Quem transita, por qualquer razão, a passeio ou a trabalho, diariamente ou de forma esporádica, pela área central da capital, no coração de Rio Branco, certamente já parou para se perguntar do que se trata ou o que é de fato aquele monte de ferro aparentemente retorcido como jeito de monumento futurístico. À primeira vista, parece um símbolo enigmático, uma antena capaz de tentar uma comunicação com o futuro ou, noutra hipótese não menos exagerada, um símbolo terráqueo pronto para dar as boas vindas a extraterrestres dispostos a visitar essas terras seringueiras.

“Muita gente já veio aqui na minha banca perguntar o que aquilo significa e eu confesso que não sei responder”, conta um dos poucos vendedores de jornais impressos e livros físicos em atividade no mundo em tempos de mídia digital, o comerciante Antônio Augusto de Melo, dono de uma banca de revista – a Banca do Pelé – instalada nas imediações do monumento, fincada ali há pelo menos 50 anos.

Antonio Augusto de Melo, dono de uma banca de revista – a Banca do Pelé/Foto: Juan Diaz/ContilNet

Ali também está a Praça Eurico Dutra, em homenagem a um dos homens da não longínqua ditadura militar que engessou o país há 60 anos, rebatizada como “Povos da Floresta” nos tempos dos governos da chamada Era Petista, também não muito longínqua. Por isso, um dos monumentos da praça, próximo à engenhoca com ares futuristas, é uma estátua do líder seringueiro Chico Mendes abatido a tiros, em Xapuri, no ano de 1988. A propósito, naquela praça também se localiza o Bar Municipal, que já foi uma espécie de coração da boemia em Rio Branco. Agora, à noite, por causa da profusão de pessoas em situação de rua que perambulam pelo ambiente e em toda a área central de Rio Branco, virou uma espécie de terra de ninguém, com batalhas campais quase diárias, com o registro de brigas, atos de fúria com uso de ripas, paus, pedras e facas, além de outros crimes como furtos e assaltos a pedestres ou a carros cujos donos incautos teimam em estacionar nas redondezas.

Praça Eurico Dutra, também conhecida como Praça Povos da Floresta/Foto: Reprodução

Vandalismo e destruição de estátuas

O atrevimento é tamanho que nem a estátua de Chico Mendes, cuja memória é cultuada mundo afora, tem escapado dos vândalos. A estátua do acreano cuja memória foi inclusive digna de homenagem no show da pop star internacional Madonna, na noite de sábado (4), nas areias de Copacabana, no Rio, que também representa a figura de Sandino, o filho mais novo de Chico Mendes, ainda criança e segurando a mão do pai, foi violada e o roubada faz mais de dois anos. Nunca mais foi encontrada a estátua que lembra o menino.

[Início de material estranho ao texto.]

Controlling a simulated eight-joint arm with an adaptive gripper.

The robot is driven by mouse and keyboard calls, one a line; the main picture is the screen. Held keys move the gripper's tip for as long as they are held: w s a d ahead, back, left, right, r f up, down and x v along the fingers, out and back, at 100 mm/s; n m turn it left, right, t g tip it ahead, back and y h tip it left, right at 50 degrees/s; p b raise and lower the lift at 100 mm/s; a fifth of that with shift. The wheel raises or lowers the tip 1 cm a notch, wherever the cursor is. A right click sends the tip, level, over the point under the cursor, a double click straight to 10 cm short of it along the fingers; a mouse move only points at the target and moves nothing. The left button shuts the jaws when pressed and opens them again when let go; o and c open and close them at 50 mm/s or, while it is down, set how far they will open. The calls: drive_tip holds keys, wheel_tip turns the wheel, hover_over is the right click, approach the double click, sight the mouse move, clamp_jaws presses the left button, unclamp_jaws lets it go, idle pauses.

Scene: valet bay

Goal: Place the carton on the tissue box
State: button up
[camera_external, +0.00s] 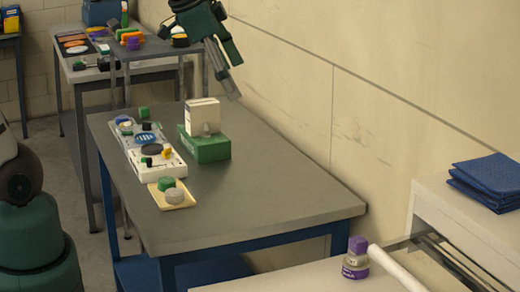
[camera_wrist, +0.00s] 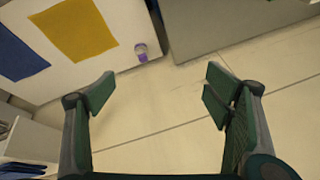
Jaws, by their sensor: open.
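A white carton (camera_external: 202,111) stands upright on top of a green box (camera_external: 207,150), which looks like the tissue box, on the grey table. The carton touches the green box's top, and nothing holds it. My gripper (camera_external: 231,77) is above and slightly right of the carton, apart from it, near the wall. In the wrist view my gripper (camera_wrist: 157,88) has its fingers wide apart with nothing between them. Neither the carton nor the green box can be made out in the wrist view.
A white tray (camera_external: 168,168) with several small items lies left of the green box. A beige pad (camera_external: 155,195) holds a green and a grey piece. The table's right part (camera_external: 290,200) is clear. The wall (camera_external: 300,100) is close behind. A purple-capped bottle (camera_external: 357,258) stands in front.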

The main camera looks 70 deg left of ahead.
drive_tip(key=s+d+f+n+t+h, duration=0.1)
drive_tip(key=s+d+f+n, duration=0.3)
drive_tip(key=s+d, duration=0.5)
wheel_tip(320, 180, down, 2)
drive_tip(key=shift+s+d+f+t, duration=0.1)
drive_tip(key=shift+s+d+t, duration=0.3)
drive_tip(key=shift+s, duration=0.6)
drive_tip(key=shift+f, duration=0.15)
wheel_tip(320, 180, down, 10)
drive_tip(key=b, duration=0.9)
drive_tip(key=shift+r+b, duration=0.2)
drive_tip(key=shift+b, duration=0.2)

“Acho que eles derreteram. Aqui no centro, tudo que é de cobre, ferro ou alumínio, o pessoal de rua rouba e vende para derreter. A estátua do filho de Chico Mendes já deve ter virado ter virado fumaça”, diz um dos engraxates instalados numa casa de lustradores de sapatos nas imediações do monumento. O lustrador Marcos Oliveira, o “Marquinhos”, tem entre seus clientes preferenciais ninguém menos que o governador Gladson Cameli, dono de algumas dúzias e coleções de calçados, os quais ele vai pelo menos uma vez por mês lustrá-los, par a par, em sua casa.

Estátua de Chico Mendes retornou à praça dos Povos da Floresta/Foto: Andréia Nobre/Secom

“Nunca contei, mas sei que são muitos. Engraxo na casa dele e passo um bom tempo fazendo isso. É graças a isso e a ele que tenho conseguido melhorar as condições de vida da minha família”, diz o lustrador, cuja vida profissional só não é melhor porque, segundo ele, aquela área central da cidade, virou um local de perigo e riscos para quem é obrigado a conviver ou transitar por ali diariamente.

Mas a história acima é outra, bem diferente da história do monumento que, a princípio, poucas pessoas sabem o que é. O que se sabe é que, temido ou respeitado, o monumento sobrevive no local há 50 anos, sem nenhum tipo de violação. “Ninguém ousa mexer no que não se sabe o que é”, diz o historiador Marcus Vinicius Neves, ele próprio um dos poucos estudiosos e conhecedores do que aquilo significa, como se verá mais adiante.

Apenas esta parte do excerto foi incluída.